**Goal of the exercise:** Reproduce exactly, and only, the lines of the material below running from the line bearing "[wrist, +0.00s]" through the line bearing "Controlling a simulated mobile". Leave any pictures out.

**Input:**
= = =

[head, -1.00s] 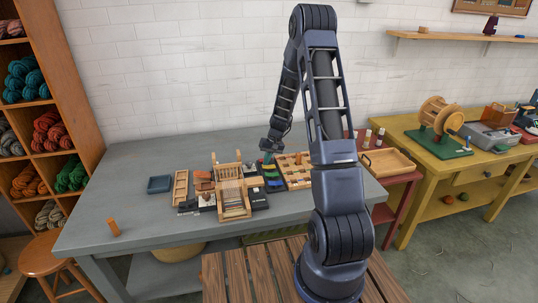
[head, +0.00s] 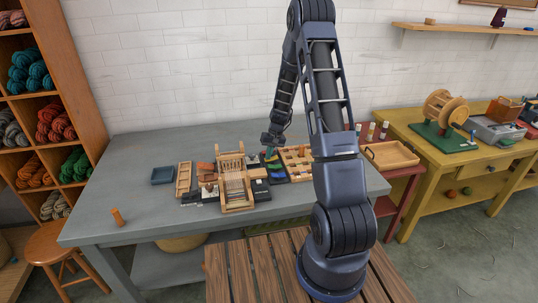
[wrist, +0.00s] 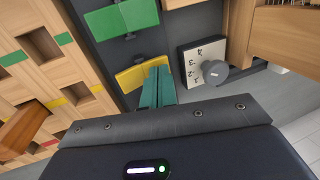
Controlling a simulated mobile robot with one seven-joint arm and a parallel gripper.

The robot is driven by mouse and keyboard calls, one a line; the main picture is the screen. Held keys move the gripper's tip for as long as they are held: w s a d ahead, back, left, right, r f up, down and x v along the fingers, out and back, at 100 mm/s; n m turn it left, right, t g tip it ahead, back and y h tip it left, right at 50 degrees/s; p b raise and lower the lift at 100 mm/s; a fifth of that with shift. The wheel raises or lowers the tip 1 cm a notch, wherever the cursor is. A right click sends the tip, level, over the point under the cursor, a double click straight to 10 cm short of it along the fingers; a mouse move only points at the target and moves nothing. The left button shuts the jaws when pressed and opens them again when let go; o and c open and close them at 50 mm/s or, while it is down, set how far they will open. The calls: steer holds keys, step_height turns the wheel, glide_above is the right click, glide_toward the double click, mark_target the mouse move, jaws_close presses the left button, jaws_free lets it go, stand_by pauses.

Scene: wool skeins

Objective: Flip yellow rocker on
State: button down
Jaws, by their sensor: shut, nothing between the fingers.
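The yellow rocker (wrist: 131,78) sits on a dark panel in the wrist view, partly covered at its right end by my fingers. Its tilt is hard to tell. A green rocker (wrist: 122,18) lies on the same panel, above it in the picture. My gripper (wrist: 157,88) has teal fingers shut together with nothing between them, right at the yellow rocker; I cannot tell whether they touch it.
A round grey knob (wrist: 215,71) on a white lettered plate stands right of the fingers. A wooden slotted board (wrist: 40,60) with coloured marks lies left. A small wooden loom (head: 236,180) stands beside the panel. The grey table (head: 130,190) is mostly clear at left.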

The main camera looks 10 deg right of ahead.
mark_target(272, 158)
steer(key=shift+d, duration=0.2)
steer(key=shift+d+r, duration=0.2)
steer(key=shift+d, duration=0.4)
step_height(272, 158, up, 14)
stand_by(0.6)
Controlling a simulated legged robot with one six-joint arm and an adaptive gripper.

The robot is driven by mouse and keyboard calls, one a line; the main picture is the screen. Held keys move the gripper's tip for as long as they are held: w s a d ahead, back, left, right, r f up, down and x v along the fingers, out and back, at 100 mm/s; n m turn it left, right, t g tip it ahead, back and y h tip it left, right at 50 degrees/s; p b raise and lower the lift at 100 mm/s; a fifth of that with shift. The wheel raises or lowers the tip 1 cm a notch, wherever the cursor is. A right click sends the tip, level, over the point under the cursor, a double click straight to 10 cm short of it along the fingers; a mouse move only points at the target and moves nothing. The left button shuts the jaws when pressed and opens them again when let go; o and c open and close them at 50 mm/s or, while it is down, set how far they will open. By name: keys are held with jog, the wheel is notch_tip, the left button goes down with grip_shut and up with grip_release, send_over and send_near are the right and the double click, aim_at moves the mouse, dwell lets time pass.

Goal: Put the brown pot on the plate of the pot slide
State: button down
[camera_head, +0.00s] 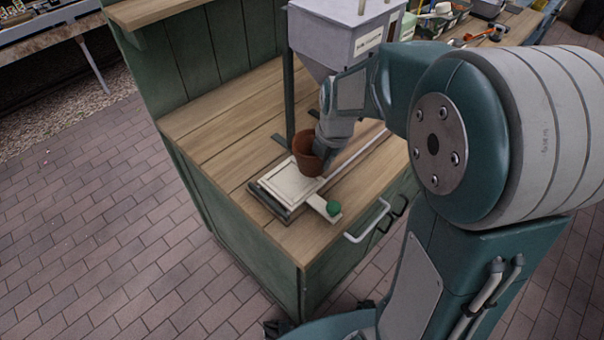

= = =

**The output:**
[wrist, +0.00s] 
Controlling a simulated mobile robot with one seven-joint arm and a parallel gripper.

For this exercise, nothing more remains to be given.